Sunday, February 13, 2011

Egypt after the fall: the right's rigid analysis

25 January slogan:  "The People, the Army:  One Hand!"


 Mubarak has stepped down and the Egyptian people have triumphed, celebrating as only they can.  But have they really triumphed?  Is the regime gone?  Obviously there will be many remnants. What will become of Mubarak and Omar Suleiman?  What will become of the police, the Mukhabarat's apparatus of detention and torture?  What can save the economy of a nation that has such demographic problems?  These are certainly very real worries.  But foreign, particularly American, observers are partly irrelevant now, though they could be helpful.   Obama, whose foreign policy team was at cross purposes and who vacillated himself, has come out with very positive statements about the revolution, its youthful spirit, its new hope -- a move, at last, that's both wise and shrewd on his part.

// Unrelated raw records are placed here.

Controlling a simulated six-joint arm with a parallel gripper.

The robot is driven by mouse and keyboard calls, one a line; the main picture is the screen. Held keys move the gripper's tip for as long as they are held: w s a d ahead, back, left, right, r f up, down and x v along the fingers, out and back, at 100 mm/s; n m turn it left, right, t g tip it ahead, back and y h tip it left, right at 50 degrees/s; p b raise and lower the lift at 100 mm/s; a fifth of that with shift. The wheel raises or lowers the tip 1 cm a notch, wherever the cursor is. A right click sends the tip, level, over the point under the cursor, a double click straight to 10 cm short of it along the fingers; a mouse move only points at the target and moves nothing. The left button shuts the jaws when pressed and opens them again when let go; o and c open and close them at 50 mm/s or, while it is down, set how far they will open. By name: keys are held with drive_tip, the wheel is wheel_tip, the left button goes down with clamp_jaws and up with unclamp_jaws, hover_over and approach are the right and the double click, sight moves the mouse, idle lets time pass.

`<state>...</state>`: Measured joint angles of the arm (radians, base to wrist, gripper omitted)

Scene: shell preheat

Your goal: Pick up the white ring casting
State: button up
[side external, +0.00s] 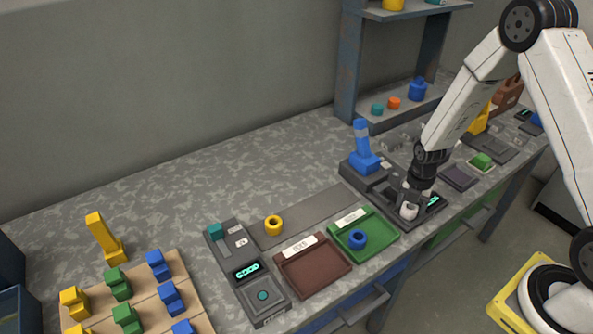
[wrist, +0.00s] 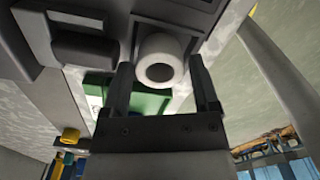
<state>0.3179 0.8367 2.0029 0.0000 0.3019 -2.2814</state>
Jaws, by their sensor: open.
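The white ring casting (side external: 408,210) sits on a dark station with a small lit display, at the right part of the bench. In the wrist view the white ring casting (wrist: 160,59) shows its round hole facing the camera. My gripper (side external: 409,200) is down at the casting. In the wrist view my gripper (wrist: 162,88) is open, with one finger on each side of the casting. I cannot tell whether the fingers touch it. The casting's far side is hidden.
A blue press-like fixture (side external: 363,149) stands just left of my gripper. A green tray (side external: 381,242) holds a blue ring (side external: 357,240). A brown tray (side external: 313,268) is empty. A yellow ring (side external: 273,225) sits on a grey plate. A device with a lit display (side external: 247,271) stands farther left.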

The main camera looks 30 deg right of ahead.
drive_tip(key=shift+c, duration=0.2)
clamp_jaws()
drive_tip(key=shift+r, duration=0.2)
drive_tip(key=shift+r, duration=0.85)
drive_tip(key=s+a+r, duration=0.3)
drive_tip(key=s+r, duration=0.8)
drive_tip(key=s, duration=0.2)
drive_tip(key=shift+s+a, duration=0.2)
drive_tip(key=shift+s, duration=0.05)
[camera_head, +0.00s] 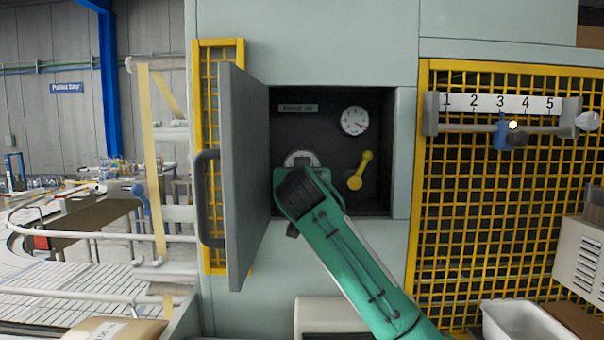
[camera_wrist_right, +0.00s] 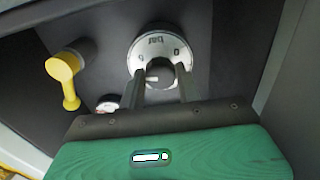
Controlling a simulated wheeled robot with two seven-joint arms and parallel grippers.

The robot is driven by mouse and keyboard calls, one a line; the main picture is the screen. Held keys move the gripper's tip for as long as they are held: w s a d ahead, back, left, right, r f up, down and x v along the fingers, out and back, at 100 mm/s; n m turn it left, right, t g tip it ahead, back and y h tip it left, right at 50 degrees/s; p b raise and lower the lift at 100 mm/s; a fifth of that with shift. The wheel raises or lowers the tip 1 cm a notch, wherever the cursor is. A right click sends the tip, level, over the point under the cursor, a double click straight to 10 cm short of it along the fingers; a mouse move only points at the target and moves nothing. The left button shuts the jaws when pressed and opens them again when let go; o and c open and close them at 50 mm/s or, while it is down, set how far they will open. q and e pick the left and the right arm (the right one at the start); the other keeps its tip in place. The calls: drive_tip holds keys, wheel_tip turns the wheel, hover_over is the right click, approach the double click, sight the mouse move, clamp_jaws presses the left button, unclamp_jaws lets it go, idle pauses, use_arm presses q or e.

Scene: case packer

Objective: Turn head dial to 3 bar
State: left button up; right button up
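The round white dial (camera_head: 300,157) sits inside the open cabinet, its lower part hidden behind my right gripper in the head view. In the right wrist view the dial (camera_wrist_right: 158,45) shows its marked white face and a small central knob (camera_wrist_right: 159,74). My right gripper (camera_wrist_right: 160,76) has its two fingers apart, one on each side of the knob, with slight gaps seeming to show. The dial's setting is too small to read. A white round gauge (camera_head: 354,121) with a red needle is up and right of the dial. My left gripper is not in view.
A yellow lever (camera_head: 359,171) is right of the dial, close to my right arm. The grey cabinet door (camera_head: 245,175) stands open at the left. A yellow mesh guard (camera_head: 480,210) with a numbered scale (camera_head: 500,105) is at the right. The cabinet walls leave little side room.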

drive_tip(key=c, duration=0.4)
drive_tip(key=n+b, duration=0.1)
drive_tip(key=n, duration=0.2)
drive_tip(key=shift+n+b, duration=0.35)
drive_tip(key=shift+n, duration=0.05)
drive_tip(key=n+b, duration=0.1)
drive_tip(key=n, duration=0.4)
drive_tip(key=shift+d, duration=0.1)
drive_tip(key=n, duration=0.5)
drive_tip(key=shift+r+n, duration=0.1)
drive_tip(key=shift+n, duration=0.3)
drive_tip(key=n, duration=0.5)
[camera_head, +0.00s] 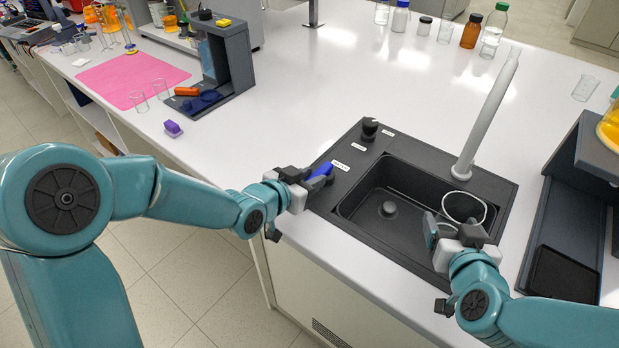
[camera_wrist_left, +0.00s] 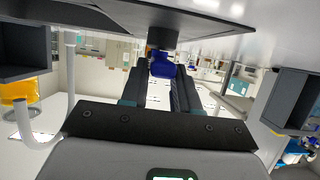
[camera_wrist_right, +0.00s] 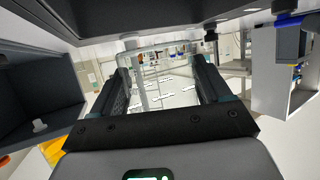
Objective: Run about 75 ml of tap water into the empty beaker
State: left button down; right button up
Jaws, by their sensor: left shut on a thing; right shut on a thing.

But this has brought the ire of such right-wing US foreign policy ideologues as John Bolton, a would-be republican presidential candidate, who has raged at Obama's naiveté.  Here is one of the reasons the American right is so clear and forceful in its statements.  Its spokesmen repeat the same ideas over and over without reference to changing events.

 Conservatives stick by their two familiar bugaboos, the Egyptian army and the Muslim brothers, whose predicted effects are somewhat contradictory, because the army, they say, will make everything remain the same (which they may like); but the Muslim brothers, they also say, will change everything horribly for the worse.  To begin with, conservatives don't like revolutions:  full stop.

The armed forces are a great power in Egypt. They are in charge now. Besides, since 1952 each leader has come from their ranks. But the military has stood on the side of the uprising and this has been clear all along. A slogan of the protesters all along was "The People, the Army:  One Hand!"   The army must have supported the removal of Mubarak for that to have taken place. Bolton and other conservative commentators and "experts" (whose Middle East experience Jeremy Scahill joked often seems to be "has eaten falafel") keep insisting that the Muslim brothers are a mass of jihadists. Everyone knows the Ikhwan are the "most organized" opposition group. But their threat seems exaggerated. They have become more moderate and open to secular government. They have been warmly cooperative in the intifada, never impeding its Muslim-Christian unity. They may simply not be much of a political force in Egypt now, if they ever were. As has been pointed out, they have accomplished little in the last eighty years.
    
The youth revolution of 25 January brings out whether one is an optimist or a pessimist.  I side with the optimists.  They include most Egyptians right now.  They see a new, young, secular democracy, with free elections, economic development for the good of all, and representation of all elements of society.  The pessimists say there will always be a "pharaoh," and the army will just bring in a new one, maybe even someone not so new.  They go on to say Egypt will go the way of Iran rather than Turkey.

Optimists like me point out that the Egyptian people have an incredible new commitment to their political future, an extraordinary new sense of civic and national pride that make everyone want to get involved -- and ready to take to the streets again if  their basic demands are not met.  The touching voluntary cleanup of Tahrir Square is a visible metaphor for their will to cooperate at the most basic level.  The spirit of Tahrir Square won't easily be abandoned.  

This may be a time for Americans to acknowledge that it's not all about us or all about Israel.  Even moderates have dared to speculate recently that propping up a dictator like Mubarak for thirty years may not really have done either the US or Israel any good.  A lot of those billions went down the drain.  They may have gone directly into the Mubarak family bank accounts.  They certainly didn't go into the pockets of Egyptian working people.

The fourth communiqué of the High Council of the Armed Forces is encouraging as far as it goes, pledging a changeover to a civilian government and continuation of all existing treaties.  The people and their various political organizers are agreed on the general steps that must soon take place. Both houses of parliament must be dissolved; there must be a new provisional constitution allowing for true democratic elections; a presidential council and a transitional government; a referendum on a new constitution.    There may be differences on details.  Some may be unhappy that the military is in charge.  Everything hinges on what elements of the army dominate.  For the moment there are no clear leaders.  For me this is hopeful too, a clear sign that this is really as Al Jazeera Arabic  has called it,  ثورة شعب/thawrat sha'b, "a revolution of the people."  But in a situation like this, we have to be able to live with uncertainty.

1 comment:

  1. It's great to be optimistic. But is it too optimistic to believe that in due course a few billion of Mubarak's ill-gotten gains may find their way back into empty Egyptian coffers saddled with debt?